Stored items
────────────────────────────────────────

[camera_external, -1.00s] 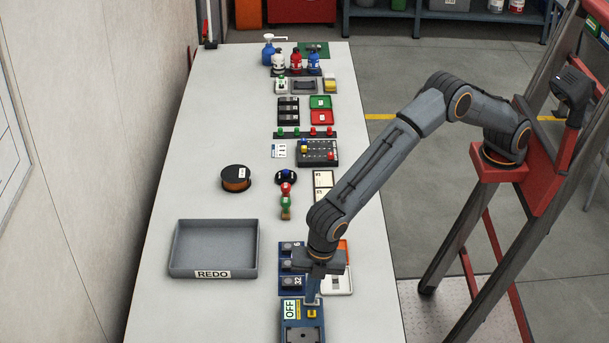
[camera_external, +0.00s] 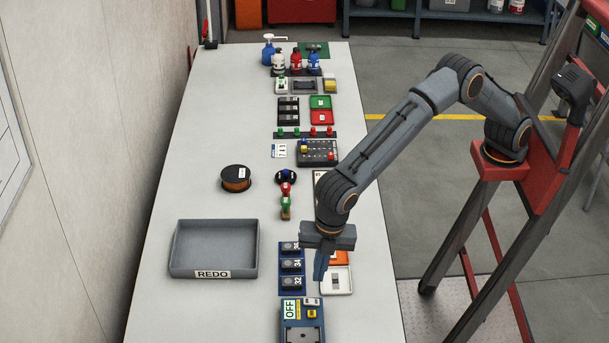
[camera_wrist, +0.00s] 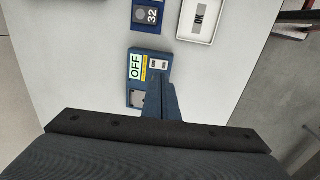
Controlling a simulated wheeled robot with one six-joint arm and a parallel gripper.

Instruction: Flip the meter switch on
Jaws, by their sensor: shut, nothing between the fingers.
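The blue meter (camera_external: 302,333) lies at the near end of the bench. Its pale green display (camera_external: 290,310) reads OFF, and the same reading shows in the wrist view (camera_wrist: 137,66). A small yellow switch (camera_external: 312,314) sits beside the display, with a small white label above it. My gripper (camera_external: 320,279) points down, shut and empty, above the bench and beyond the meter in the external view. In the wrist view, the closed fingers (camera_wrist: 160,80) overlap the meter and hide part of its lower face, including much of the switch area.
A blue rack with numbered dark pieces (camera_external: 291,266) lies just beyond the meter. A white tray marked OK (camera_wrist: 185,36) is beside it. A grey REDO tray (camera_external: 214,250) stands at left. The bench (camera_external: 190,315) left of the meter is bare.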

────────────────────────────────────────

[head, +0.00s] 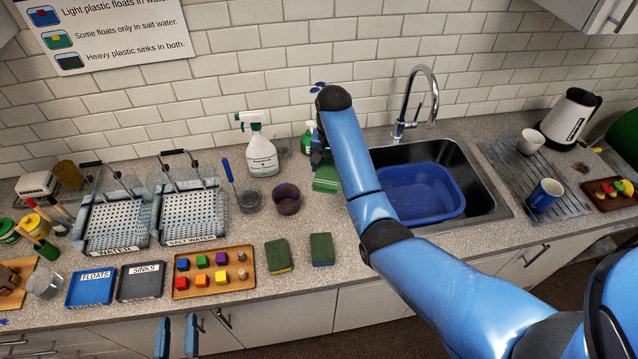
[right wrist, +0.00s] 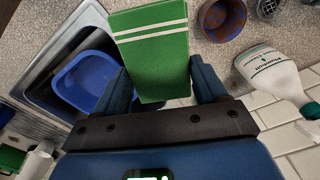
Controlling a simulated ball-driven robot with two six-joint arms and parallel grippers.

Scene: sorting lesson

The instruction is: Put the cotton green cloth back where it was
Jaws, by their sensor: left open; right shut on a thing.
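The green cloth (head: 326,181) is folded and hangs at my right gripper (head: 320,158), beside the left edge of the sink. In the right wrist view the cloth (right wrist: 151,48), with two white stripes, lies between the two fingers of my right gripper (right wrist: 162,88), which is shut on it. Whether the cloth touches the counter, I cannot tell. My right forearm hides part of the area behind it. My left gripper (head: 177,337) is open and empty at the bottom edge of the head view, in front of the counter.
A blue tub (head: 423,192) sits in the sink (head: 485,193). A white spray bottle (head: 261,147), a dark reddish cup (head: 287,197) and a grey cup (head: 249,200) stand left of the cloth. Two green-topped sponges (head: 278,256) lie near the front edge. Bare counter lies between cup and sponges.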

────────────────────────────────────────

Filter the entries and copy out every line with the word "robot".

Controlling a simulated wheeled robot with one six-joint arm and a parallel gripper.
Controlling a simulated ball-driven robot with two six-joint arms and parallel grippers.

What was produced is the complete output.